Politicians are starting to heed Lewis’ call, which has been echoed by prison-reform advocates for years.

In the Senate, Cory Booker (D-New Jersey) and Rand Paul (R-Kentucky) are pushing the REDEEM Act with broad bipartisan support. It’s a major push to keep nonviolent offenders out of prison, keep kids under 18 out of adult court, seal nonviolent records of youngsters under the age of 15, and allow adults convicted of similar crimes the same option, while creating comprehensive programs for reentry into society. They and others are also pushing the MERCY Act – a ban on solitary confinement of teens in federal lockup.

Meanwhile, the House of Representatives is pushing its own SAFE Justice Act, which is a bundle of small reforms taking its prison-reform cues from states using data-driven rehabilitation. It’s set to be debated on the House floor this autumn.

Law enforcement experts say: It’s about time.

“The far left wants us to stick way too much money into programs that are inefficient and ineffective and the far right doesn’t want to stick money into programs,” Diane Goldstein, an executive board member of Law Enforcement Against Prohibition, told RT. “Clearly we have to strike a balance because government does have an obligation for public safety. So let’s determine what works, not through political ideology but through science evidence, compassion and research.”

Some companies, corrections facilities, and local governments have taken the initiative in this, introducing programs to help ex-cons make the transition to working life.

Socially minded techies in Silicon Valley have launched a program called Code 7370 at nearby San Quentin State Prison where inmates have an opportunity to become computer-coding graduates capable of hitting the ground running when released. Montgomery County, Maryland has introduced a job-training center in its prison.

At Oklahoma’s El Reno Federal Correctional Institution inmates are provided with job training, college degrees and drug counseling. While prisoners expressed appreciation for those programs, they still conveyed fear and concern about how difficult the transition to the outside world was going to be when they are released, President Barack Obama said after meeting them during a visit to the facility in July. He became the first sitting president to visit a federal prison. 

But access to these programs is a geographical luck of the draw.

A proposed experiment by the Obama administration will reverse the 20 year ban on prisoners receiving federal Pell Grants for a college education on a test-trial basis. The Second Chance Pell Pilot program will allow federal grants to be used to cover college tuition for inmates within five years of their release. Education Secretary Arne Duncan and Attorney General Loretta Lynch announced the program at the end of July.

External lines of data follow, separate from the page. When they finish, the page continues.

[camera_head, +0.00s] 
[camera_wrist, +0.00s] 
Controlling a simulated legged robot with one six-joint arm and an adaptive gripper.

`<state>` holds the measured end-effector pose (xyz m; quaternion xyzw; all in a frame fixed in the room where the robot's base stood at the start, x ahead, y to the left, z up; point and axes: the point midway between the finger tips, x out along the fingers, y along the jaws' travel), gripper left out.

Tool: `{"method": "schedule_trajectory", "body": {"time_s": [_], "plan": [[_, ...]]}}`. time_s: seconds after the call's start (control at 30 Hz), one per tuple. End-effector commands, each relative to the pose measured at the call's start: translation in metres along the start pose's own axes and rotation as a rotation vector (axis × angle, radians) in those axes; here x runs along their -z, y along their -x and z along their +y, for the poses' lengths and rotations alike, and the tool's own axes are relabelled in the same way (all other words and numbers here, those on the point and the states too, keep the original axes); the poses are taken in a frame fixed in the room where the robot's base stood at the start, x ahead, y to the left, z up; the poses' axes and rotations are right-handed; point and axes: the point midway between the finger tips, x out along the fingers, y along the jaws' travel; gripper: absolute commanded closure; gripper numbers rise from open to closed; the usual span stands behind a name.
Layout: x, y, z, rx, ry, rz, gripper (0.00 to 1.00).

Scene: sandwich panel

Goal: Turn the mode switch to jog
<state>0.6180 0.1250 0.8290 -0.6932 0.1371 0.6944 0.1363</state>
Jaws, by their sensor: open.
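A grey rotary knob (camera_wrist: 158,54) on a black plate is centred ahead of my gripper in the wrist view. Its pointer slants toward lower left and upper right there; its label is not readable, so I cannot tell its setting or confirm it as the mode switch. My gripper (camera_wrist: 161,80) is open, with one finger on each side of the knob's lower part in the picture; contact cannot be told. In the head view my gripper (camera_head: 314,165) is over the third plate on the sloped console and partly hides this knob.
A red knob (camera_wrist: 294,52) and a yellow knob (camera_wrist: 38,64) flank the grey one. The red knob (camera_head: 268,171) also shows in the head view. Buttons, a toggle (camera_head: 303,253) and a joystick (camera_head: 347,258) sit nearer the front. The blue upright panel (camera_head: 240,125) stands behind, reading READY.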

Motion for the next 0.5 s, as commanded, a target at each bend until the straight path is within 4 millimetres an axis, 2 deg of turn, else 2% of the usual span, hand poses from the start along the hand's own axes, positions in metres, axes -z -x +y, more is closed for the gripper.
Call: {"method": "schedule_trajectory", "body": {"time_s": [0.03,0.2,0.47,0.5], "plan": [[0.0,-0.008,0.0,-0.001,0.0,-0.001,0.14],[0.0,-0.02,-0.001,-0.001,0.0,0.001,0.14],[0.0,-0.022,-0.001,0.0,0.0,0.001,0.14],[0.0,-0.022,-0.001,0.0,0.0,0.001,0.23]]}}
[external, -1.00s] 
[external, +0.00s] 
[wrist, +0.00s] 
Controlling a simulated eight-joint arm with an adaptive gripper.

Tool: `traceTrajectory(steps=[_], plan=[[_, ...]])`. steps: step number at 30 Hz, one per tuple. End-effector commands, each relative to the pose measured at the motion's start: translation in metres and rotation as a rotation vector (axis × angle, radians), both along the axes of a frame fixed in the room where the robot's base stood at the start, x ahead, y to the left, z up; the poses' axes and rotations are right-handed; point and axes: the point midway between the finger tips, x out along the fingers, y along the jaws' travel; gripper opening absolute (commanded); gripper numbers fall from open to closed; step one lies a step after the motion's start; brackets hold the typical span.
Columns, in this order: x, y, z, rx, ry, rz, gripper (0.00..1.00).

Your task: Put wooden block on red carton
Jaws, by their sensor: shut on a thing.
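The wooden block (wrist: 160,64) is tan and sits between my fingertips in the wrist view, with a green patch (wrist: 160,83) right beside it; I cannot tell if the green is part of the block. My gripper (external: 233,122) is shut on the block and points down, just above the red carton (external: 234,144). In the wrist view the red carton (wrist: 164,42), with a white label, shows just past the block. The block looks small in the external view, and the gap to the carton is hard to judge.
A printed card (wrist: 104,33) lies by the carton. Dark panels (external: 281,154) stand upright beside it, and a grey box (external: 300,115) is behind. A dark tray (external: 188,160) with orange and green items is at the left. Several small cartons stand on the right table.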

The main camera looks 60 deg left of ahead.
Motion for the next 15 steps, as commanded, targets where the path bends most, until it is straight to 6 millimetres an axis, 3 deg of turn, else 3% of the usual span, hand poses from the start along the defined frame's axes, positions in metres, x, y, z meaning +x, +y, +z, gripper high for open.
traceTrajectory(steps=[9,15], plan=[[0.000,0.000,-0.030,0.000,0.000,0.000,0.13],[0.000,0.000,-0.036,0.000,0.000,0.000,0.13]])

The president is hoping that states will jump on the prison-reform bandwagon by passing their own reforms, on top of any that the federal government may create.

“My goal is that we start seeing some improvements at the federal level, and that we’re then able to see states across the country pick up the baton,” Obama said after his visit to the El Reno Federal Correctional Institution. “And there are already some states that are leading the way on both sentencing reform as well as prison reform. We want to make sure that we’re seeing what works and build off that.”

During a speech to a National Association for the Advancement of Colored People (NAACP) conference in Philadelphia, Pennsylvania days before his El Reno visit, Obama called for voting rights to be restored to felons who have served their sentences, a ban on employers’ asking job candidates about past convictions, and for the reduction or discarding of mandatory minimum sentences.

Some states, such as California, had already begun instituting prison reforms before Obama shined the national spotlight on the issue. Last July, a law went into effect in California prohibiting employers from asking about or using a potential employee’s past criminal record as a factor in determining employment eligibility until after the hiring agency has determined that the applicant meets the minimum employment qualifications for the position.